*** RAW RECORDS ***

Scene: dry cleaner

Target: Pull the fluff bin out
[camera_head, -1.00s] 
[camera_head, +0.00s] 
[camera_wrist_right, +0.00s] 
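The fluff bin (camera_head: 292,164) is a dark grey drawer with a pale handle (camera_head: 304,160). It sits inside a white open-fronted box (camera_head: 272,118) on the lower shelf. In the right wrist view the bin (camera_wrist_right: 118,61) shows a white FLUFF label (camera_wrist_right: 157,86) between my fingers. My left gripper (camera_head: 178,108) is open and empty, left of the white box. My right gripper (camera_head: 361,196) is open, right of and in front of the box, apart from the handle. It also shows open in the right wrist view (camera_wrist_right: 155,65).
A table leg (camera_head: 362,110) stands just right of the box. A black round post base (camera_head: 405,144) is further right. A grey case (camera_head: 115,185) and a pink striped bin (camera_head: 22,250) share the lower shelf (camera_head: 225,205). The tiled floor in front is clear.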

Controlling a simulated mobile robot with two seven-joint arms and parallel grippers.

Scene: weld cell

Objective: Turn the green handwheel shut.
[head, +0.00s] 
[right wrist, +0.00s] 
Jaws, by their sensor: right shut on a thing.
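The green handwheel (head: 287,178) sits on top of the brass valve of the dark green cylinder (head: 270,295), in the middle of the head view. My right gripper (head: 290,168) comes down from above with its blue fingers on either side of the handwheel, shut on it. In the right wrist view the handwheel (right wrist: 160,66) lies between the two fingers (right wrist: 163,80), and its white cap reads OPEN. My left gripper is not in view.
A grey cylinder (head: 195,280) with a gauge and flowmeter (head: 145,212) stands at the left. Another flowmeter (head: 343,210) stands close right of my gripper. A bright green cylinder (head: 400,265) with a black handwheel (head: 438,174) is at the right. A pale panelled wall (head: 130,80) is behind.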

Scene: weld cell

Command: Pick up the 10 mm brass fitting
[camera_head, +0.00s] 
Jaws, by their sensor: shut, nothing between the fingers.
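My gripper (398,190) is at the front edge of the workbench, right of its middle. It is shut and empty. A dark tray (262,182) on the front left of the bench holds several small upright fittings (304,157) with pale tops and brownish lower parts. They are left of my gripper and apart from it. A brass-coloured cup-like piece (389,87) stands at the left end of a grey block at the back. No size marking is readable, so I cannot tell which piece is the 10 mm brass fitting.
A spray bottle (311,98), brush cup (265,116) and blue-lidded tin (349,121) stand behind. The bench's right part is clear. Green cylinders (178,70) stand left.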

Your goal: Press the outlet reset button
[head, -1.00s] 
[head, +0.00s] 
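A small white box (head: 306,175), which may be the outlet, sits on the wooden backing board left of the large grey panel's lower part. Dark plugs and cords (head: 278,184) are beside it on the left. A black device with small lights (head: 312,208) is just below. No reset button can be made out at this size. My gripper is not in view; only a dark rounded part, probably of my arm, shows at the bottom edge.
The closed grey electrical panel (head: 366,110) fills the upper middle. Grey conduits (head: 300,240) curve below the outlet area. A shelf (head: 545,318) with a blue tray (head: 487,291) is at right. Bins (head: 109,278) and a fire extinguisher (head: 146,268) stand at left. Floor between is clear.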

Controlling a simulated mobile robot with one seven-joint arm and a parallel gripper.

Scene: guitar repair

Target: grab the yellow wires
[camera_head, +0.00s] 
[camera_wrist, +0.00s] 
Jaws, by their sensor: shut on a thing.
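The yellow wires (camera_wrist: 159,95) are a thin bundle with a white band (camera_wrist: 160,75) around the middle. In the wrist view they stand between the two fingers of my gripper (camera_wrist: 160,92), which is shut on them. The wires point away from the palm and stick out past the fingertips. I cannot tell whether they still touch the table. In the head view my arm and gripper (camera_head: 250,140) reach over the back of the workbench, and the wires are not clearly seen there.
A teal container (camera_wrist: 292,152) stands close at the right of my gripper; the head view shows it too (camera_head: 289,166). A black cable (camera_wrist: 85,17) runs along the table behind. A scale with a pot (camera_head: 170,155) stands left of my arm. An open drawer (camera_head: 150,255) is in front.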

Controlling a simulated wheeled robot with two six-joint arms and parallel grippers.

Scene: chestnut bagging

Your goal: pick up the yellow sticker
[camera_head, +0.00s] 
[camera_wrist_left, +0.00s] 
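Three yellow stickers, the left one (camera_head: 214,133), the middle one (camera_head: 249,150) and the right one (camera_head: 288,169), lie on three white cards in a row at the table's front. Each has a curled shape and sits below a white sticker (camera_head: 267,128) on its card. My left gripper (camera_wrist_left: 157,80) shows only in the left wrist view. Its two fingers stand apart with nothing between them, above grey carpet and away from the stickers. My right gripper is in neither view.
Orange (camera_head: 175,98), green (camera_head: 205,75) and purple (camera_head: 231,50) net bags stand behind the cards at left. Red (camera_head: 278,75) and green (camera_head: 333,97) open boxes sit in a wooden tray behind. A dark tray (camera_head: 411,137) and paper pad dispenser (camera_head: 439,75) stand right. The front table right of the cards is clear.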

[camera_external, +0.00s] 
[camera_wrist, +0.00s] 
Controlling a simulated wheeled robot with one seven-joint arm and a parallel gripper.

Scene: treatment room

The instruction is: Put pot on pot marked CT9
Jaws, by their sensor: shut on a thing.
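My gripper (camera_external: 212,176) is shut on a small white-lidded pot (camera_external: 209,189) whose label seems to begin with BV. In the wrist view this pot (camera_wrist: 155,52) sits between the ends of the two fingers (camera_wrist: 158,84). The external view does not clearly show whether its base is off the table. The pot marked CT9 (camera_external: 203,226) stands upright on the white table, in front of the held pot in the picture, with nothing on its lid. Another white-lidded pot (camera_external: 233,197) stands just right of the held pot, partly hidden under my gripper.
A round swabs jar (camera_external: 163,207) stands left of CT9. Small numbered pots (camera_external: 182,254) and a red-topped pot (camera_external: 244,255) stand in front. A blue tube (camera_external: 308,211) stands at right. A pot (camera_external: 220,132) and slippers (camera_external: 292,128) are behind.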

***

▶ **TASK GOAL**
Reproduce the data in its entirety, matching each character.

▶ **TASK OUTPUT**
Scene: dry cleaner

Target: Pull the fluff bin out
[camera_head, -1.00s] 
[camera_head, +0.00s] 
[camera_wrist_right, +0.00s] 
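The fluff bin (camera_head: 292,164) is a dark grey drawer with a pale handle (camera_head: 304,160). It sits inside a white open-fronted box (camera_head: 272,118) on the lower shelf. In the right wrist view the bin (camera_wrist_right: 118,61) shows a white FLUFF label (camera_wrist_right: 157,86) between my fingers. My left gripper (camera_head: 178,108) is open and empty, left of the white box. My right gripper (camera_head: 361,196) is open, right of and in front of the box, apart from the handle. It also shows open in the right wrist view (camera_wrist_right: 155,65).
A table leg (camera_head: 362,110) stands just right of the box. A black round post base (camera_head: 405,144) is further right. A grey case (camera_head: 115,185) and a pink striped bin (camera_head: 22,250) share the lower shelf (camera_head: 225,205). The tiled floor in front is clear.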

Controlling a simulated mobile robot with two seven-joint arms and parallel grippers.

Scene: weld cell

Objective: Turn the green handwheel shut.
[head, +0.00s] 
[right wrist, +0.00s] 
Jaws, by their sensor: right shut on a thing.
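The green handwheel (head: 287,178) sits on top of the brass valve of the dark green cylinder (head: 270,295), in the middle of the head view. My right gripper (head: 290,168) comes down from above with its blue fingers on either side of the handwheel, shut on it. In the right wrist view the handwheel (right wrist: 160,66) lies between the two fingers (right wrist: 163,80), and its white cap reads OPEN. My left gripper is not in view.
A grey cylinder (head: 195,280) with a gauge and flowmeter (head: 145,212) stands at the left. Another flowmeter (head: 343,210) stands close right of my gripper. A bright green cylinder (head: 400,265) with a black handwheel (head: 438,174) is at the right. A pale panelled wall (head: 130,80) is behind.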

Scene: weld cell

Command: Pick up the 10 mm brass fitting
[camera_head, +0.00s] 
Jaws, by their sensor: shut, nothing between the fingers.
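My gripper (398,190) is at the front edge of the workbench, right of its middle. It is shut and empty. A dark tray (262,182) on the front left of the bench holds several small upright fittings (304,157) with pale tops and brownish lower parts. They are left of my gripper and apart from it. A brass-coloured cup-like piece (389,87) stands at the left end of a grey block at the back. No size marking is readable, so I cannot tell which piece is the 10 mm brass fitting.
A spray bottle (311,98), brush cup (265,116) and blue-lidded tin (349,121) stand behind. The bench's right part is clear. Green cylinders (178,70) stand left.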

Your goal: Press the outlet reset button
[head, -1.00s] 
[head, +0.00s] 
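A small white box (head: 306,175), which may be the outlet, sits on the wooden backing board left of the large grey panel's lower part. Dark plugs and cords (head: 278,184) are beside it on the left. A black device with small lights (head: 312,208) is just below. No reset button can be made out at this size. My gripper is not in view; only a dark rounded part, probably of my arm, shows at the bottom edge.
The closed grey electrical panel (head: 366,110) fills the upper middle. Grey conduits (head: 300,240) curve below the outlet area. A shelf (head: 545,318) with a blue tray (head: 487,291) is at right. Bins (head: 109,278) and a fire extinguisher (head: 146,268) stand at left. Floor between is clear.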

Controlling a simulated mobile robot with one seven-joint arm and a parallel gripper.

Scene: guitar repair

Target: grab the yellow wires
[camera_head, +0.00s] 
[camera_wrist, +0.00s] 
Jaws, by their sensor: shut on a thing.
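The yellow wires (camera_wrist: 159,95) are a thin bundle with a white band (camera_wrist: 160,75) around the middle. In the wrist view they stand between the two fingers of my gripper (camera_wrist: 160,92), which is shut on them. The wires point away from the palm and stick out past the fingertips. I cannot tell whether they still touch the table. In the head view my arm and gripper (camera_head: 250,140) reach over the back of the workbench, and the wires are not clearly seen there.
A teal container (camera_wrist: 292,152) stands close at the right of my gripper; the head view shows it too (camera_head: 289,166). A black cable (camera_wrist: 85,17) runs along the table behind. A scale with a pot (camera_head: 170,155) stands left of my arm. An open drawer (camera_head: 150,255) is in front.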

Controlling a simulated wheeled robot with two six-joint arms and parallel grippers.

Scene: chestnut bagging

Your goal: pick up the yellow sticker
[camera_head, +0.00s] 
[camera_wrist_left, +0.00s] 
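Three yellow stickers, the left one (camera_head: 214,133), the middle one (camera_head: 249,150) and the right one (camera_head: 288,169), lie on three white cards in a row at the table's front. Each has a curled shape and sits below a white sticker (camera_head: 267,128) on its card. My left gripper (camera_wrist_left: 157,80) shows only in the left wrist view. Its two fingers stand apart with nothing between them, above grey carpet and away from the stickers. My right gripper is in neither view.
Orange (camera_head: 175,98), green (camera_head: 205,75) and purple (camera_head: 231,50) net bags stand behind the cards at left. Red (camera_head: 278,75) and green (camera_head: 333,97) open boxes sit in a wooden tray behind. A dark tray (camera_head: 411,137) and paper pad dispenser (camera_head: 439,75) stand right. The front table right of the cards is clear.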

[camera_external, +0.00s] 
[camera_wrist, +0.00s] 
Controlling a simulated wheeled robot with one seven-joint arm and a parallel gripper.

Scene: treatment room

The instruction is: Put pot on pot marked CT9
Jaws, by their sensor: shut on a thing.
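My gripper (camera_external: 212,176) is shut on a small white-lidded pot (camera_external: 209,189) whose label seems to begin with BV. In the wrist view this pot (camera_wrist: 155,52) sits between the ends of the two fingers (camera_wrist: 158,84). The external view does not clearly show whether its base is off the table. The pot marked CT9 (camera_external: 203,226) stands upright on the white table, in front of the held pot in the picture, with nothing on its lid. Another white-lidded pot (camera_external: 233,197) stands just right of the held pot, partly hidden under my gripper.
A round swabs jar (camera_external: 163,207) stands left of CT9. Small numbered pots (camera_external: 182,254) and a red-topped pot (camera_external: 244,255) stand in front. A blue tube (camera_external: 308,211) stands at right. A pot (camera_external: 220,132) and slippers (camera_external: 292,128) are behind.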

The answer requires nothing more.